Which canyons the captains will fish will depend on wind, weather and sea conditions.
"Often the fish go with the wind," Parker said. "I know that many years ago when there was so many fish on the Jackspot near Ocean City they would be catching them galore, and here would come a northeast wind and they would be right off Wachapreague. Here would come a southerly wind, and they would be right back at Ocean City again.
"Strange, but they tail along."
These days, Parker and other captains work from Loran or GPS units, depth recorders, surface temperature gauges and some pay weather services.
Parker can recall going by nothing but the compass heading and time traveled at constant speed.
"You kept looking at the water color," Parker said. "If the water color suited you, you'd say, well this ought to be OK and let that be it and that would be that."
Looking for clues
But there would be other clues that added up to a dead reckoning on where the billfish were -- flying fish getting up, an unusual pattern to the swell as it broke over an underwater hill, hump or edge, all signs that signaled potentially good conditions or habitat.

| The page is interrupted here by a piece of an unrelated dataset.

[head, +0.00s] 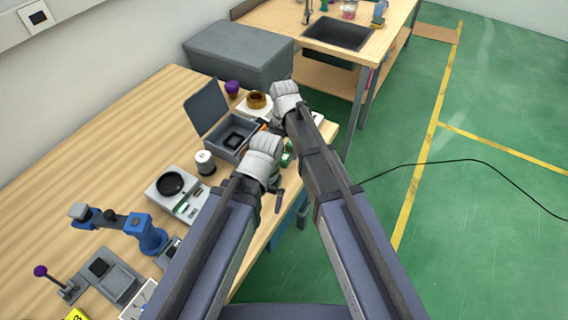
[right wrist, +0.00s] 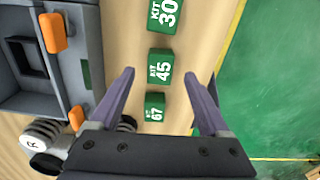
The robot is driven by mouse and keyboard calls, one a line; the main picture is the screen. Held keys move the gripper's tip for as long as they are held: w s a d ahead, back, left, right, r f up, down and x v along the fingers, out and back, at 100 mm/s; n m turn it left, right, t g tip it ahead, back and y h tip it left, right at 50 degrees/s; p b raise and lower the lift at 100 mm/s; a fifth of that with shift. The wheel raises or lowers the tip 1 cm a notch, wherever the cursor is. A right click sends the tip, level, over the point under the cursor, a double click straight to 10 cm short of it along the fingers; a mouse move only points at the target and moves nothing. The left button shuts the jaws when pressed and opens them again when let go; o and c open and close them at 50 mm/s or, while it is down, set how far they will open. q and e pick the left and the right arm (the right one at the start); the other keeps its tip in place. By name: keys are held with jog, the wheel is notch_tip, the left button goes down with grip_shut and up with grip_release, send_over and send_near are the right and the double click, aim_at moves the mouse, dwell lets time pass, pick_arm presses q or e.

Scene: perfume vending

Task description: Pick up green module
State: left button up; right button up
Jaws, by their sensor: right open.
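Green blocks lie in a row on the wooden table in the right wrist view: KIT 30 (right wrist: 163,15) at the top, KIT 45 (right wrist: 160,68) in the middle and KIT 67 (right wrist: 155,106) nearest the gripper base. No block is marked as the module. My right gripper (right wrist: 160,75) is open and empty, its fingers on either side of KIT 45 in the picture; contact is not shown. In the head view, a green block (head: 287,158) shows partly between my arms, which hide most of the row and the right fingertips. My left gripper's fingers are mostly hidden by its arm.
A grey open-lidded case (head: 226,140) with orange latches (right wrist: 53,33) stands left of the blocks. A white cylinder (head: 205,162), a device with a black round plate (head: 171,184) and a blue small arm (head: 146,235) stand further left. The table edge and green floor (right wrist: 273,85) lie right.

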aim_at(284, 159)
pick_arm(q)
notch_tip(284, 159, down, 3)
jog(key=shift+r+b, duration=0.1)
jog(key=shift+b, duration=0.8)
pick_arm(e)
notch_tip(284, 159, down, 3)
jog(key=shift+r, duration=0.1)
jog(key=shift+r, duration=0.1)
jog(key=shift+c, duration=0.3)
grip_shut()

"It is very important that you look and see what you can see ahead of you or on the sides of you," Parker said. "Your eyes over the years, I guess, are trained. You can see the least little bit of a fin half a mile away or a quarter mile away. Or you'll see a little splash. Or two or three little birds working together somewhere."
It also is important that the mate in the cockpit has his eyes on the baits being trolled. Often a marlin may be lying deep in the water, come up quickly and be gone.
"I have always said that a marlin is not going to come up and stick a flag up and say, now here I am, now you get ready," Parker said. "I think a lot of people think that, but it don't happen. It takes just a split second sometimes to make the day or to do what you've got to do about a fish.
"It all adds to one lucky pluck, that's right."